Dataset rows —
=====

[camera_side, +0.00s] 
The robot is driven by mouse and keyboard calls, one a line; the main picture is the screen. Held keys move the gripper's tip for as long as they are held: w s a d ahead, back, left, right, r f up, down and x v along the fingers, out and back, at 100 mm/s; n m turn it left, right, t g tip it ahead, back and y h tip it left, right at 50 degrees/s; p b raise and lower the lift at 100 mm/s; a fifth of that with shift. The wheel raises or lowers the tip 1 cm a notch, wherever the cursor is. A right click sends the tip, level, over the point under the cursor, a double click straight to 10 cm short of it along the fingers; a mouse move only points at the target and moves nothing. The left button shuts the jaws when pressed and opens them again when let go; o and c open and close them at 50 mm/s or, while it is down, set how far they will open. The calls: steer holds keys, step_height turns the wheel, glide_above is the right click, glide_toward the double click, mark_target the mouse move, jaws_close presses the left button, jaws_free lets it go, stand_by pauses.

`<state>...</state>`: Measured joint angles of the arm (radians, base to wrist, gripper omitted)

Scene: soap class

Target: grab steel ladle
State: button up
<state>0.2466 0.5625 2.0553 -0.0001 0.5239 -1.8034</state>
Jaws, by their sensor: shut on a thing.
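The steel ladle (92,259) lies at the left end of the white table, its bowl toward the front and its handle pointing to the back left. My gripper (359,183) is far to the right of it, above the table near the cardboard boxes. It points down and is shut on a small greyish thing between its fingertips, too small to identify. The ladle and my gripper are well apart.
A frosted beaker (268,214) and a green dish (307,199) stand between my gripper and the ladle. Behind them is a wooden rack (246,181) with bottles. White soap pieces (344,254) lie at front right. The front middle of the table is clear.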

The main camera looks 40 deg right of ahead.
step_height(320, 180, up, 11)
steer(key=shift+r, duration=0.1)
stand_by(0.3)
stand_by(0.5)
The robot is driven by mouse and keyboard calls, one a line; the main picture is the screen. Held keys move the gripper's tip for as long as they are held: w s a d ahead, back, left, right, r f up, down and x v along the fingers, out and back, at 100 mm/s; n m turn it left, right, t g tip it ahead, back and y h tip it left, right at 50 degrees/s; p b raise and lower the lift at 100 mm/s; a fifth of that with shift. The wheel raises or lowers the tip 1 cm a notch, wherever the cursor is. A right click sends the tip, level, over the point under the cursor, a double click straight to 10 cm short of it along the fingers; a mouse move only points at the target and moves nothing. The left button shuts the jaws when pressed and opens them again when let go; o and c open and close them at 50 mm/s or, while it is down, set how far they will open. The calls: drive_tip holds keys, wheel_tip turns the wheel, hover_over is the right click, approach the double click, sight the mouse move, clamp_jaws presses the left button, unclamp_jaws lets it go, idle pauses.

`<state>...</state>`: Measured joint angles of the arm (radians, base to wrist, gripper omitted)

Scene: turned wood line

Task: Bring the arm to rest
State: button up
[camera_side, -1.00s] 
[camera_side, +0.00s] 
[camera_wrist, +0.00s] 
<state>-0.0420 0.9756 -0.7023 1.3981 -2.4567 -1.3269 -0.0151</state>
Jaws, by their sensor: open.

=====

DO THIS —
Give the material above again, word for word.

SOLUTION FOR THIS PROBLEM —
[camera_side, +0.00s] 
The robot is driven by mouse and keyboard calls, one a line; the main picture is the screen. Held keys move the gripper's tip for as long as they are held: w s a d ahead, back, left, right, r f up, down and x v along the fingers, out and back, at 100 mm/s; n m turn it left, right, t g tip it ahead, back and y h tip it left, right at 50 degrees/s; p b raise and lower the lift at 100 mm/s; a fifth of that with shift. The wheel raises or lowers the tip 1 cm a notch, wherever the cursor is. A right click sends the tip, level, over the point under the cursor, a double click straight to 10 cm short of it along the fingers; a mouse move only points at the target and moves nothing. The left button shuts the jaws when pressed and opens them again when let go; o and c open and close them at 50 mm/s or, while it is down, set how far they will open. The calls: steer holds keys, step_height turns the wheel, glide_above is the right click, glide_toward the double click, mark_target the mouse move, jaws_close presses the left button, jaws_free lets it go, stand_by pauses.

`<state>...</state>`: Measured joint angles of the arm (radians, base to wrist, gripper omitted)

Scene: soap class

Target: grab steel ladle
State: button up
<state>0.2466 0.5625 2.0553 -0.0001 0.5239 -1.8034</state>
Jaws, by their sensor: shut on a thing.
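The steel ladle (92,259) lies at the left end of the white table, its bowl toward the front and its handle pointing to the back left. My gripper (359,183) is far to the right of it, above the table near the cardboard boxes. It points down and is shut on a small greyish thing between its fingertips, too small to identify. The ladle and my gripper are well apart.
A frosted beaker (268,214) and a green dish (307,199) stand between my gripper and the ladle. Behind them is a wooden rack (246,181) with bottles. White soap pieces (344,254) lie at front right. The front middle of the table is clear.

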The main camera looks 40 deg right of ahead.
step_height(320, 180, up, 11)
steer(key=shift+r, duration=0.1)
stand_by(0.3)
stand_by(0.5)
The robot is driven by mouse and keyboard calls, one a line; the main picture is the screen. Held keys move the gripper's tip for as long as they are held: w s a d ahead, back, left, right, r f up, down and x v along the fingers, out and back, at 100 mm/s; n m turn it left, right, t g tip it ahead, back and y h tip it left, right at 50 degrees/s; p b raise and lower the lift at 100 mm/s; a fifth of that with shift. The wheel raises or lowers the tip 1 cm a notch, wherever the cursor is. A right click sends the tip, level, over the point under the cursor, a double click straight to 10 cm short of it along the fingers; a mouse move only points at the target and moves nothing. The left button shuts the jaws when pressed and opens them again when let go; o and c open and close them at 50 mm/s or, while it is down, set how far they will open. The calls: drive_tip holds keys, wheel_tip turns the wheel, hover_over is the right click, approach the double click, sight the mouse move, clamp_jaws presses the left button, unclamp_jaws lets it go, idle pauses.

`<state>...</state>`: Measured joint angles of the arm (radians, base to wrist, gripper omitted)

Scene: turned wood line

Task: Bring the arm to rest
State: button up
[camera_side, -1.00s] 
[camera_side, +0.00s] 
[camera_wrist, +0.00s] 
<state>-0.0420 0.9756 -0.7023 1.3981 -2.4567 -1.3269 -0.0151</state>
Jaws, by their sensor: open.

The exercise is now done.